What you need to do →
Starting at the line that contains "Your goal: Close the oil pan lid", restate each line word for word through the final line of the data, keeping both ends.

(Robot state and action records)
╔══

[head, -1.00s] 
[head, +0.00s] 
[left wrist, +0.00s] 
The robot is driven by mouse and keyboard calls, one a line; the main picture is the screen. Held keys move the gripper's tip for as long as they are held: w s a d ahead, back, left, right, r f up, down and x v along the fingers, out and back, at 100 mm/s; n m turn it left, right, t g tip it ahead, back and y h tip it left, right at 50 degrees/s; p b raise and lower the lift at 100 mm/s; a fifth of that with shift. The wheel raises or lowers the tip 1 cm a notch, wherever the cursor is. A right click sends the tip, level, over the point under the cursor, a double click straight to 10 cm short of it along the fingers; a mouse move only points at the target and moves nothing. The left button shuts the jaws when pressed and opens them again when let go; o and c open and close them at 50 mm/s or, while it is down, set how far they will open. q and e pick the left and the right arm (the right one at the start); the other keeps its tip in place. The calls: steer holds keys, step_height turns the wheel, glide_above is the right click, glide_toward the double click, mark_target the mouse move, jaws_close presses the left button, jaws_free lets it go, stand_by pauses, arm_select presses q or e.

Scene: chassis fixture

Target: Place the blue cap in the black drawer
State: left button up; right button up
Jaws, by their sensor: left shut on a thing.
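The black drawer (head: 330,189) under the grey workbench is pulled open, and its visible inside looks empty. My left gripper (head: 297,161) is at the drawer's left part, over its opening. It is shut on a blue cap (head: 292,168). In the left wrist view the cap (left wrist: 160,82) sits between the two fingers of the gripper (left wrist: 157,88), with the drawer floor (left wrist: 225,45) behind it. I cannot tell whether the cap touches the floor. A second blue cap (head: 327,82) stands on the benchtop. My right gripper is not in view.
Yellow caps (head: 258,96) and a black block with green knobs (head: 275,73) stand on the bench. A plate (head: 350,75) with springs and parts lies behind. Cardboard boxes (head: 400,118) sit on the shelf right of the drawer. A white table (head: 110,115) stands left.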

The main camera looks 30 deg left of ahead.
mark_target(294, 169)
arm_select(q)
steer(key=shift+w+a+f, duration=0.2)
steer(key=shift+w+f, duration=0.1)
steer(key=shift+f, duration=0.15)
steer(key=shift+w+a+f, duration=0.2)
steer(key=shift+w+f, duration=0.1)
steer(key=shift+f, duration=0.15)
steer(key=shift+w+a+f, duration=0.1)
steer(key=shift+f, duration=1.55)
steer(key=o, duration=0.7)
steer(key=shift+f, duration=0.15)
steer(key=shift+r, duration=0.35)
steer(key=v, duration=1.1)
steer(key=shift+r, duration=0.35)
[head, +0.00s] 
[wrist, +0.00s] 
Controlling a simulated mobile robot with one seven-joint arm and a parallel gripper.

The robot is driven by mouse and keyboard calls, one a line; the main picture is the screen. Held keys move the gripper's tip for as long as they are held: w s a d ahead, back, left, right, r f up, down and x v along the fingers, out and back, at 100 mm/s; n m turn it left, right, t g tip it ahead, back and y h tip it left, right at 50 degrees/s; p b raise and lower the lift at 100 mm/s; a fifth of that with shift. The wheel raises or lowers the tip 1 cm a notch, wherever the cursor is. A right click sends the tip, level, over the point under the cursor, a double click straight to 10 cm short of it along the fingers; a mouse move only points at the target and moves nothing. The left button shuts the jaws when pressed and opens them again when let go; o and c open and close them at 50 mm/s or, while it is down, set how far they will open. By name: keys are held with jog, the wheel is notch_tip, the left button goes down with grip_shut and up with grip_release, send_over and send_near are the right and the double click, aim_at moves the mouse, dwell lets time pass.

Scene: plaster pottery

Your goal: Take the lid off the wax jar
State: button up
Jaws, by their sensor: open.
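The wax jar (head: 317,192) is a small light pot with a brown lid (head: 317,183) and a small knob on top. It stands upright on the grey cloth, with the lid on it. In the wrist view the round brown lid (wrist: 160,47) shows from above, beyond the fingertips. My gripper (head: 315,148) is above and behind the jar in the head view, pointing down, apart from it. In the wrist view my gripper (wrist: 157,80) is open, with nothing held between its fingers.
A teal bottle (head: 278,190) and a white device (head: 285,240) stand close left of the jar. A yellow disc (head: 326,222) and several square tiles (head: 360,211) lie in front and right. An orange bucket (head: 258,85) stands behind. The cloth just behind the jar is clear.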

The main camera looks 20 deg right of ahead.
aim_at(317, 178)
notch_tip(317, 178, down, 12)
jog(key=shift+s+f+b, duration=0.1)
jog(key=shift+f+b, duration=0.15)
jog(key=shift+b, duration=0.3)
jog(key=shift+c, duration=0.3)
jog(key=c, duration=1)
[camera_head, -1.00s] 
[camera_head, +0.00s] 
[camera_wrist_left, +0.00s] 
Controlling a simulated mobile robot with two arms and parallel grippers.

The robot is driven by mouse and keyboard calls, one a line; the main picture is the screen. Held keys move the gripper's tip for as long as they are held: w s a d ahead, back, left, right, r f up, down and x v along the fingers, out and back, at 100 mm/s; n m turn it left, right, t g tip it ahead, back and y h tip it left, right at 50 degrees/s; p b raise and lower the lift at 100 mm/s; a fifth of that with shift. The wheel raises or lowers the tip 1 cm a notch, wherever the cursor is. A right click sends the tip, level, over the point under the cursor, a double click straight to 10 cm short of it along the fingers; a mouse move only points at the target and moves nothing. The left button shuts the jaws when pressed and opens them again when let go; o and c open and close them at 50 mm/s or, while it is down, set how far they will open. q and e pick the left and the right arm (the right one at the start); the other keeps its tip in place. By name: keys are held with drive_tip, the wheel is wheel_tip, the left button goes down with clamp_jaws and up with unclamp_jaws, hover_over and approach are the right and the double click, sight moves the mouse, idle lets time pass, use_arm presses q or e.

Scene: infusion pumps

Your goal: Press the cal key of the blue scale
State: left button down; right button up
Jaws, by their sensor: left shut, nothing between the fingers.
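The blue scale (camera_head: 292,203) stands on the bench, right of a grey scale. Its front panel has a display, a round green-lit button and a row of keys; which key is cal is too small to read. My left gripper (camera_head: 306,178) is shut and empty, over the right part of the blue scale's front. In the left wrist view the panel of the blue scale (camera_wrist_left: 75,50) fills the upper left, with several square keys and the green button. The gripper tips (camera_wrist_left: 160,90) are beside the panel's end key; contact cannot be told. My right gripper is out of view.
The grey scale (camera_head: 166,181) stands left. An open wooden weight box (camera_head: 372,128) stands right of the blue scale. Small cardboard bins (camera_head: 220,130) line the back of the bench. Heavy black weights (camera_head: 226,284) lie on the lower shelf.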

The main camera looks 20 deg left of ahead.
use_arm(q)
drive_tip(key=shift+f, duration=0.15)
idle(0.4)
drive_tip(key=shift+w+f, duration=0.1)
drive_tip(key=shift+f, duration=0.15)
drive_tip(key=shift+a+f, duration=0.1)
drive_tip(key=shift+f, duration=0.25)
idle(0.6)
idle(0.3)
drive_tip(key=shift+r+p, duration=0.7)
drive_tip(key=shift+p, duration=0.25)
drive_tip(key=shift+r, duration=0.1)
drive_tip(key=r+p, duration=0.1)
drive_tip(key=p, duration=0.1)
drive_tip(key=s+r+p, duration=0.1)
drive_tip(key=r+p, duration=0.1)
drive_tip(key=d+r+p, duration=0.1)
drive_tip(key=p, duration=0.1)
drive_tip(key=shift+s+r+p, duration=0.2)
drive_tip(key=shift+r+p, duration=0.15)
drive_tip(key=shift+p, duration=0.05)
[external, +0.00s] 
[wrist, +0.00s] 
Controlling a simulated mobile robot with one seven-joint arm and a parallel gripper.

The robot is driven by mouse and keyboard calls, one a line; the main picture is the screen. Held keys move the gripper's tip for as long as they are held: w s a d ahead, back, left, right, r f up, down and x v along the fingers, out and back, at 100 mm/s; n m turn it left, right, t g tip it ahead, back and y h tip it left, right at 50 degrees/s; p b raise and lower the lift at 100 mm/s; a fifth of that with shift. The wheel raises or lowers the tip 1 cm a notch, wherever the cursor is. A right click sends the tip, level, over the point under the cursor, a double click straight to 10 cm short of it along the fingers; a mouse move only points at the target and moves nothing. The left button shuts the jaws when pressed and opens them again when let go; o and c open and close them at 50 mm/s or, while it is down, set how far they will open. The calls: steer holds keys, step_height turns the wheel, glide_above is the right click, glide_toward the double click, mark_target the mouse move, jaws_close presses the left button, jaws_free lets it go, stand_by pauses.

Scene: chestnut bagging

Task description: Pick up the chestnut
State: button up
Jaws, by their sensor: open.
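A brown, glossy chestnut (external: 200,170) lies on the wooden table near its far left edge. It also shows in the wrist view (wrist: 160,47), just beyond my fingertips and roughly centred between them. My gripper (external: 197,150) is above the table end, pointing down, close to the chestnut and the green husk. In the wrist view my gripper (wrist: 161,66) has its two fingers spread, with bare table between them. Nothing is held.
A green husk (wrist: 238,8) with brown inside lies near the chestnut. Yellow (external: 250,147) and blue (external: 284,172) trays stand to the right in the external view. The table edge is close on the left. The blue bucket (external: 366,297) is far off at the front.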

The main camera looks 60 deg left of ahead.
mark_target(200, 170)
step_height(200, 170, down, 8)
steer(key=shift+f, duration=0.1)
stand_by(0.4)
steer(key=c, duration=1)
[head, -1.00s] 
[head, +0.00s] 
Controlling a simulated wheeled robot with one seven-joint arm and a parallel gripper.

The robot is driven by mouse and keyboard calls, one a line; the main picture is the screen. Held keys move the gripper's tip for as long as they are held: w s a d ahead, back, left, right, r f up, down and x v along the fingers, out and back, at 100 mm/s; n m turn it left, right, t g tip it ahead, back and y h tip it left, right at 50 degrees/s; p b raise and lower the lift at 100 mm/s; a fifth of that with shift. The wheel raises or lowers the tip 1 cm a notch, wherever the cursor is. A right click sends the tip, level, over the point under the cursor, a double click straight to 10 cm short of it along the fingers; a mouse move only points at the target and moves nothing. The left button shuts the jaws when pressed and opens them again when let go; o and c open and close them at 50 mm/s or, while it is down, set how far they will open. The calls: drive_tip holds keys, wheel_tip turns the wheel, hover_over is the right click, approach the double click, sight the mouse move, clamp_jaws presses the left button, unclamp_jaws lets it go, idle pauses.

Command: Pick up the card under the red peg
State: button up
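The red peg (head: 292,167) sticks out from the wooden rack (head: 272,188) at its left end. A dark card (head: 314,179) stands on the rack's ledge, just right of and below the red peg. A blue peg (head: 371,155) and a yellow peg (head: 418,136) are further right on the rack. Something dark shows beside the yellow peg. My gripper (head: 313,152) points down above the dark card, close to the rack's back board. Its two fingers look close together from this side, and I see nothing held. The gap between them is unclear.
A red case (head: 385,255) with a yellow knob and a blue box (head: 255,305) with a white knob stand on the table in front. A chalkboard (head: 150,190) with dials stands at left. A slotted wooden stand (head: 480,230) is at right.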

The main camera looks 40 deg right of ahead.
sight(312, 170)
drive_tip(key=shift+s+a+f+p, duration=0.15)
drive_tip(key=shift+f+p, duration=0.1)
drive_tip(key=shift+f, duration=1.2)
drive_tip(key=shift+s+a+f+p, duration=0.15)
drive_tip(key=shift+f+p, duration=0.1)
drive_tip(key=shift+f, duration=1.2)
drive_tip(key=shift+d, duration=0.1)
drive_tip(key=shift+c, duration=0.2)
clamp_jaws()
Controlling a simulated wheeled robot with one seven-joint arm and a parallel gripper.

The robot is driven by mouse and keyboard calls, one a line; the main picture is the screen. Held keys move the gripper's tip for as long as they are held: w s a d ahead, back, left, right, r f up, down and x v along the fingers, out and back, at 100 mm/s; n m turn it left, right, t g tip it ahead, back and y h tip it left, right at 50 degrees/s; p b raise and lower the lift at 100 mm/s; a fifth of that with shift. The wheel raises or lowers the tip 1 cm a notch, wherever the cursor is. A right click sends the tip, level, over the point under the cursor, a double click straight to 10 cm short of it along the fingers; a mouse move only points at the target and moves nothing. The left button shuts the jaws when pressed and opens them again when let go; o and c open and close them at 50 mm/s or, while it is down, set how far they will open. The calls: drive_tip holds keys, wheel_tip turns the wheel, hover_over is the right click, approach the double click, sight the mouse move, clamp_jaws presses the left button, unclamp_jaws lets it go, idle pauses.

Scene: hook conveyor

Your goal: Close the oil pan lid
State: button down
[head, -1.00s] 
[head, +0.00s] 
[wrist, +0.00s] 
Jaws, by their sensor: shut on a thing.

╚══

Finished task →
Your goal: Close the oil pan lid
State: button down
[head, -1.00s] 
[head, +0.00s] 
[wrist, +0.00s] 
Jaws, by their sensor: shut on a thing.

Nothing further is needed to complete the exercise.